(Lines of data)
##############################
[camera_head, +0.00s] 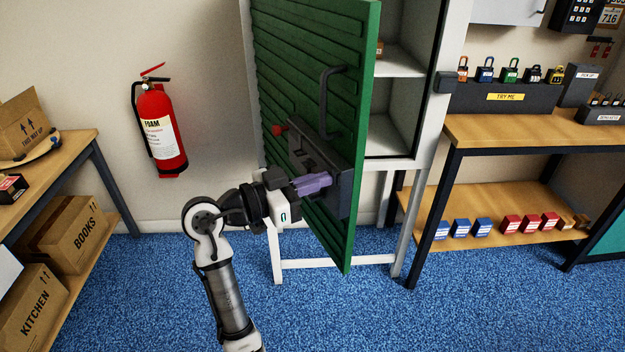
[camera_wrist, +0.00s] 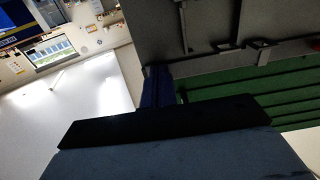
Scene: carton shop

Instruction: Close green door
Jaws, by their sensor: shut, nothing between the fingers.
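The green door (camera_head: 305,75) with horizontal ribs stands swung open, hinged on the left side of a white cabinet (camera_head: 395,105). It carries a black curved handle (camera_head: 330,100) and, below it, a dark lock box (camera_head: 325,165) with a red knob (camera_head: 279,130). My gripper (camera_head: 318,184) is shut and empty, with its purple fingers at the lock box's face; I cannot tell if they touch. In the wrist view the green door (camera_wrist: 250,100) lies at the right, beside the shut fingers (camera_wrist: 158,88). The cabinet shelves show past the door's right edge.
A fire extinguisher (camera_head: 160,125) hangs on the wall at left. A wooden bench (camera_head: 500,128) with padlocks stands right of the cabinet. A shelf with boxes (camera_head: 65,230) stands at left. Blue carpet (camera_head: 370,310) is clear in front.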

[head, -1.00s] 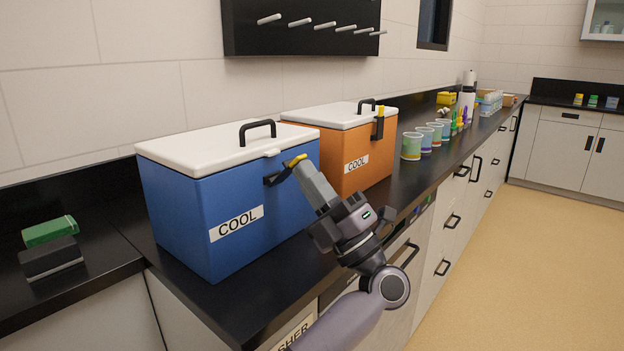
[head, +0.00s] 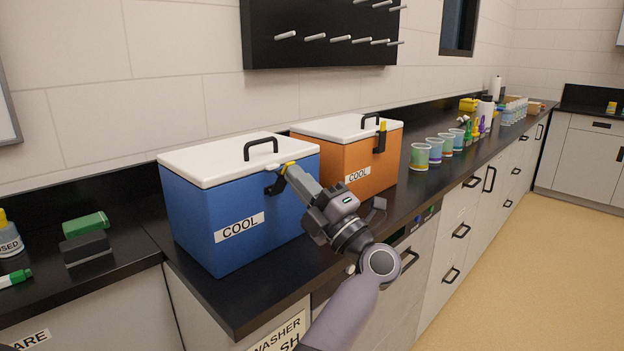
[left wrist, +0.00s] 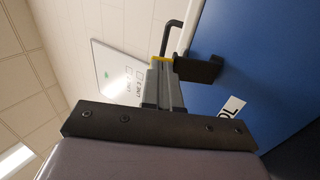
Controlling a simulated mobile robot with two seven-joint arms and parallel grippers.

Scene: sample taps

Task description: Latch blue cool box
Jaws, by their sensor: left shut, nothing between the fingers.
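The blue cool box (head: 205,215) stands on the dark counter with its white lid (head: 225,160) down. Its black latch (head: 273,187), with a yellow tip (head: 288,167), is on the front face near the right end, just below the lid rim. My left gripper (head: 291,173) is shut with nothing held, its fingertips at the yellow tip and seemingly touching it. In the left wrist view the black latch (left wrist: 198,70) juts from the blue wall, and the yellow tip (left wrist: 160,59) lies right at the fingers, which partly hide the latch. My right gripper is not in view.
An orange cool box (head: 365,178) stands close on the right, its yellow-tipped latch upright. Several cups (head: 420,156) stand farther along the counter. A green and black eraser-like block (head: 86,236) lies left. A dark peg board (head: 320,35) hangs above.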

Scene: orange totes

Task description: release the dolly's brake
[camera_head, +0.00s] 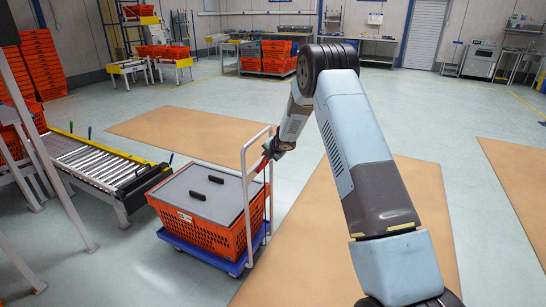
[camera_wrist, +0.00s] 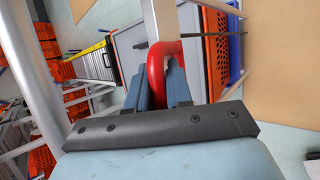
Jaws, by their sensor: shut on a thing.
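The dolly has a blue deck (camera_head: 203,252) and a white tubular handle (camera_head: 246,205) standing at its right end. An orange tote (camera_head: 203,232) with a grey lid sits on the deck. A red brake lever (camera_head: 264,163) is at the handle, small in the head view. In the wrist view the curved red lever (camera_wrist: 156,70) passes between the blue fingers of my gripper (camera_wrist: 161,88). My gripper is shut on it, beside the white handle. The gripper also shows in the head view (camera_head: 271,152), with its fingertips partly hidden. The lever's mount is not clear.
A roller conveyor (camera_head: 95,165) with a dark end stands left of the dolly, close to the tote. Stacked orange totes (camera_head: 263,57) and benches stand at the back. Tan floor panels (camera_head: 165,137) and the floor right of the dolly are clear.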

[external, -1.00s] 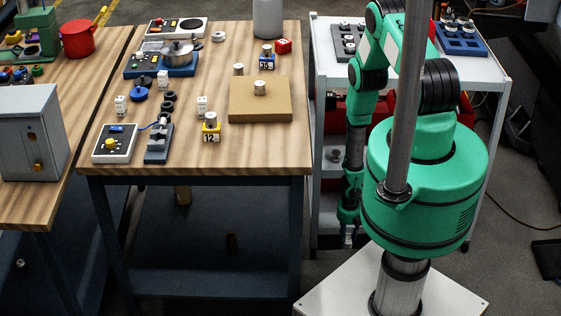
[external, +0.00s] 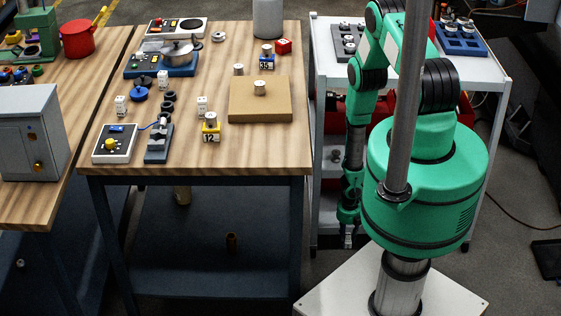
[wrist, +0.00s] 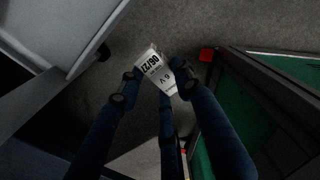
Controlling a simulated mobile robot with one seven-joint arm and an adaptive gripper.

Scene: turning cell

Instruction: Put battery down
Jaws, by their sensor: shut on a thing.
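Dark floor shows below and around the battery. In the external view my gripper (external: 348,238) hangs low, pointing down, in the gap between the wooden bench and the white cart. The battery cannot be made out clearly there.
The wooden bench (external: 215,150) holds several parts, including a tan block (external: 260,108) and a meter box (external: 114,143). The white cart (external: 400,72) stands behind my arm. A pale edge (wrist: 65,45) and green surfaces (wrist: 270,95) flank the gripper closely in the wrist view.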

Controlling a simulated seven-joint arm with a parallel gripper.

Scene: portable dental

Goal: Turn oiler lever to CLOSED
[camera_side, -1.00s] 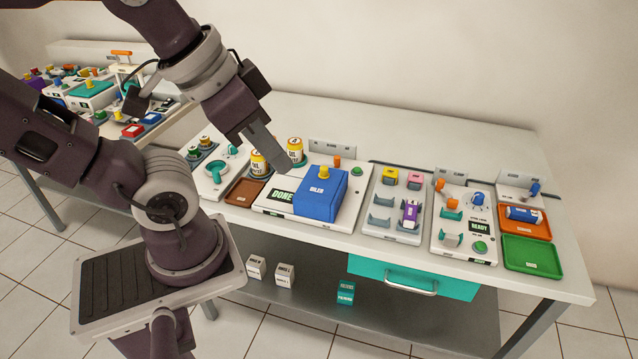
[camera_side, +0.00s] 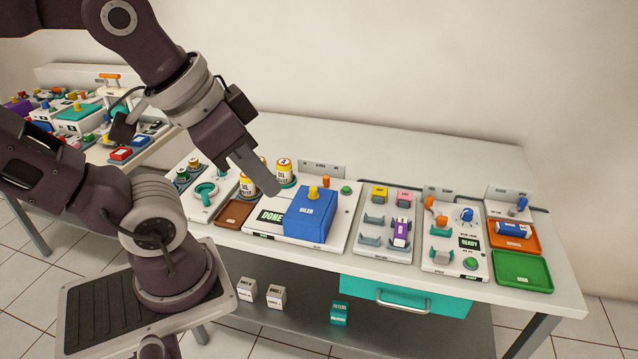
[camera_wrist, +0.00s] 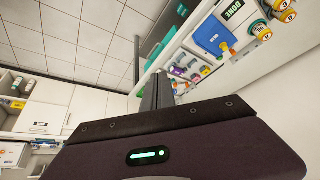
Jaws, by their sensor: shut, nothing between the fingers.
##############################
• _Your task_:
Reproduce word for word only the lines between the line containing "[wrist, +0.00s]" and the end of the listing above, both included, and drop any pictures.

• _Exercise response_:
[wrist, +0.00s] 
Controlling a simulated mobile robot with one seven-joint arm and an adaptive gripper.

Scene: turning cell

Instruction: Put battery down
Jaws, by their sensor: shut on a thing.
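Dark floor shows below and around the battery. In the external view my gripper (external: 348,238) hangs low, pointing down, in the gap between the wooden bench and the white cart. The battery cannot be made out clearly there.
The wooden bench (external: 215,150) holds several parts, including a tan block (external: 260,108) and a meter box (external: 114,143). The white cart (external: 400,72) stands behind my arm. A pale edge (wrist: 65,45) and green surfaces (wrist: 270,95) flank the gripper closely in the wrist view.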

Controlling a simulated seven-joint arm with a parallel gripper.

Scene: portable dental

Goal: Turn oiler lever to CLOSED
[camera_side, -1.00s] 
[camera_side, +0.00s] 
[camera_wrist, +0.00s] 
Jaws, by their sensor: shut, nothing between the fingers.

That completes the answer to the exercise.